サント・トメ教会(Iglesia de Santo Tome)


 14世紀に建てられたムデハル様式の教会は、入り口にあるエル・グレコ作の「オルガス伯の埋葬」があることで有名です。しかも、ここから外に出たことは一度もない絵画であることにわざわざ訪ねる意味があります。この作品は1323年に亡くなった伯爵の埋葬がテーマになっていて、4.8x 3.6mという大きさもさるものながら、魂の昇天と肉体埋葬という上下2部の構成で、その中に聖エステバンと聖アグスティンの両聖人が14世紀頃この教会に奇蹟的にあらわれたという云い伝えを折り込んであるそうです。グレコの作品中最高傑作とも云われていますが、この絵の肉体埋葬の場面では、エル・グレコ自身の姿や、画家の息子であるホルヘ・マヌエルの姿も描かれているそうです。まあ、理屈はどうあれ、ただボーと見ているだけでも十分価値がある絵であることは間違いありません。


ダマスキナード


 トレドの伝統工芸に象嵌細工(ダマスキナード)があります。鋳物に溝を付け、金糸、銀糸を埋め込んだもので、アラブ人が伝えたと言われています。その工房では実演をみながらの説明があり、本物はすべて手作りですが最近は機械加工の粗悪な偽物も多いとのこと。
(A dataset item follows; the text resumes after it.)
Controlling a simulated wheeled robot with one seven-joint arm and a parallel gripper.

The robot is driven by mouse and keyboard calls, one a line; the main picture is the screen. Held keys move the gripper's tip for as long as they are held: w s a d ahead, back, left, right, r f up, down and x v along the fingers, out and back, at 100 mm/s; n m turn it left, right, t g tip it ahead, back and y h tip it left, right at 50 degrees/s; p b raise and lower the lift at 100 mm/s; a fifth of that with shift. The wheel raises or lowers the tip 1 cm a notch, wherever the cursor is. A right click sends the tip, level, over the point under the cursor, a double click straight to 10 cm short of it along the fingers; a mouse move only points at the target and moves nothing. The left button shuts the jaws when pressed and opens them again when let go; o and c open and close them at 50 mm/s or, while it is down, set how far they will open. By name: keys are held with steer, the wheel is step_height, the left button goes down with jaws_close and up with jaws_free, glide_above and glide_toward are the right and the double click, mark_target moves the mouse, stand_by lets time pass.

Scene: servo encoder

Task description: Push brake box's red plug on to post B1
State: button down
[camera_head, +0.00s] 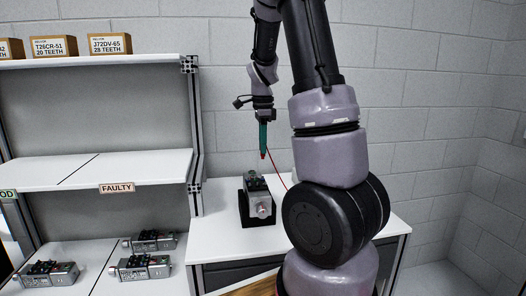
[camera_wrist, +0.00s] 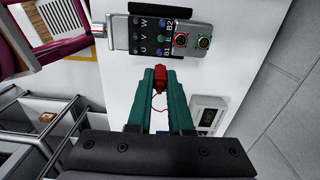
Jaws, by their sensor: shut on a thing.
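My gripper (camera_wrist: 162,74) is shut on the red plug (camera_wrist: 161,80), held between the tips of its teal fingers. In the head view the gripper (camera_head: 263,150) points down above the servo motor, with the plug's red tip (camera_head: 263,156) apart from it. The motor (camera_head: 263,207) sits in a black stand. In the wrist view its terminal panel (camera_wrist: 137,36), lettered U, W, B1, B2 and E, lies just beyond the plug. The B1 label (camera_wrist: 163,50) is close to the plug's far end; its post is too small to make out surely. The brake box (camera_wrist: 208,116) lies right of the fingers.
A red lead trails from the plug. The white bench (camera_head: 215,240) is clear left of the stand. A shelf marked FAULTY (camera_head: 117,188) stands left, with several motors below.

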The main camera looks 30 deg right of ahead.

制作過程を見ていると確かに大変そうで、ある程度高額となるのは仕方ないようで、安物は要注意(機械加工のもの)ということでしょう。隣のショップではここで作られた民芸品や、中世時代の銃、ナイフ、サーベル(室内装飾用)などが販売されていました。ツアーで一緒だったご夫妻がおみやげ用にとペーパーナイフを購入していましたが、なかなか洒落たデザインで、おみやげに悩む人にはお勧めの一品だと思います(ちょっと値は張りますが)。